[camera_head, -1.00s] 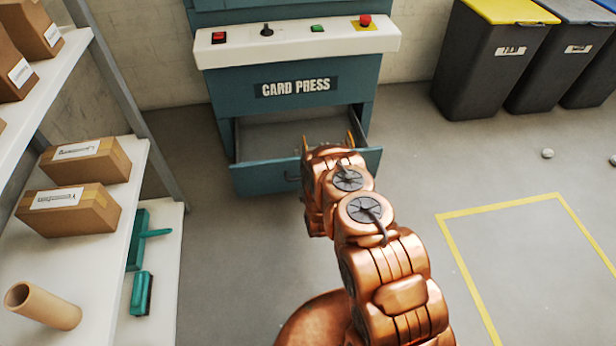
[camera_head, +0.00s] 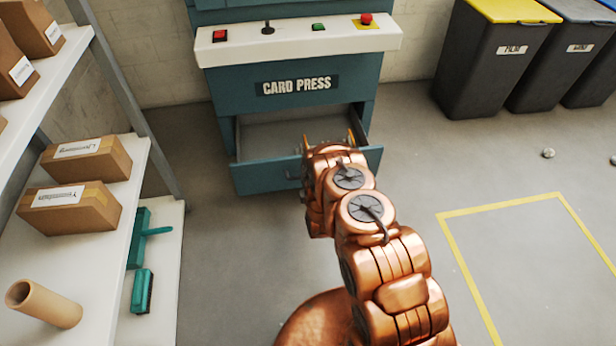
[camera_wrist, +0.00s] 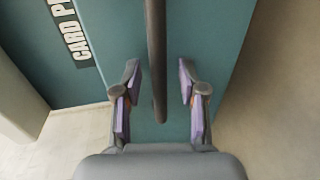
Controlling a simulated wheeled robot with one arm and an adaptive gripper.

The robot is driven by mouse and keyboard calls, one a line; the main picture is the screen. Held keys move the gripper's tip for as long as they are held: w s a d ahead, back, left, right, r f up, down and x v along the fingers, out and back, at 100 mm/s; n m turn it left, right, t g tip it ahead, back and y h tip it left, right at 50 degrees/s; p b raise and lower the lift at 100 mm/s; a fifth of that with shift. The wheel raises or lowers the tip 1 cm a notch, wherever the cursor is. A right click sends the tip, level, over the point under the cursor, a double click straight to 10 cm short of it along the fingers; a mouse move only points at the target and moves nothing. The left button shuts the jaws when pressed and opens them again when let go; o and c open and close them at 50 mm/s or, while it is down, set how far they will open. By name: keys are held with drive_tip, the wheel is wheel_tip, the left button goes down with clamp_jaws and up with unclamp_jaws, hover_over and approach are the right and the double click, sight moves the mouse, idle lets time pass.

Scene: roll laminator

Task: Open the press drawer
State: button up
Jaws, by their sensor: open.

---*---

→ **THE REQUEST**:
All of the data above should be quoted exactly, except for the pictures.

→ **RESPONSE**:
[camera_head, -1.00s] 
[camera_head, +0.00s] 
[camera_wrist, +0.00s] 
Controlling a simulated wheeled robot with one arm and an adaptive gripper.

The robot is driven by mouse and keyboard calls, one a line; the main picture is the screen. Held keys move the gripper's tip for as long as they are held: w s a d ahead, back, left, right, r f up, down and x v along the fingers, out and back, at 100 mm/s; n m turn it left, right, t g tip it ahead, back and y h tip it left, right at 50 degrees/s; p b raise and lower the lift at 100 mm/s; a fifth of that with shift. The wheel raises or lowers the tip 1 cm a notch, wherever the cursor is. A right click sends the tip, level, over the point under the cursor, a double click straight to 10 cm short of it along the fingers; a mouse move only points at the target and moves nothing. The left button shuts the jaws when pressed and opens them again when let go; o and c open and close them at 50 mm/s or, while it is down, set how far they will open. By name: keys are held with drive_tip, the wheel is wheel_tip, the left button goes down with clamp_jaws and up with unclamp_jaws, hover_over and approach are the right and the double click, sight moves the mouse, idle lets time pass.

Scene: roll laminator

Task: Open the press drawer
State: button up
Jaws, by their sensor: open.

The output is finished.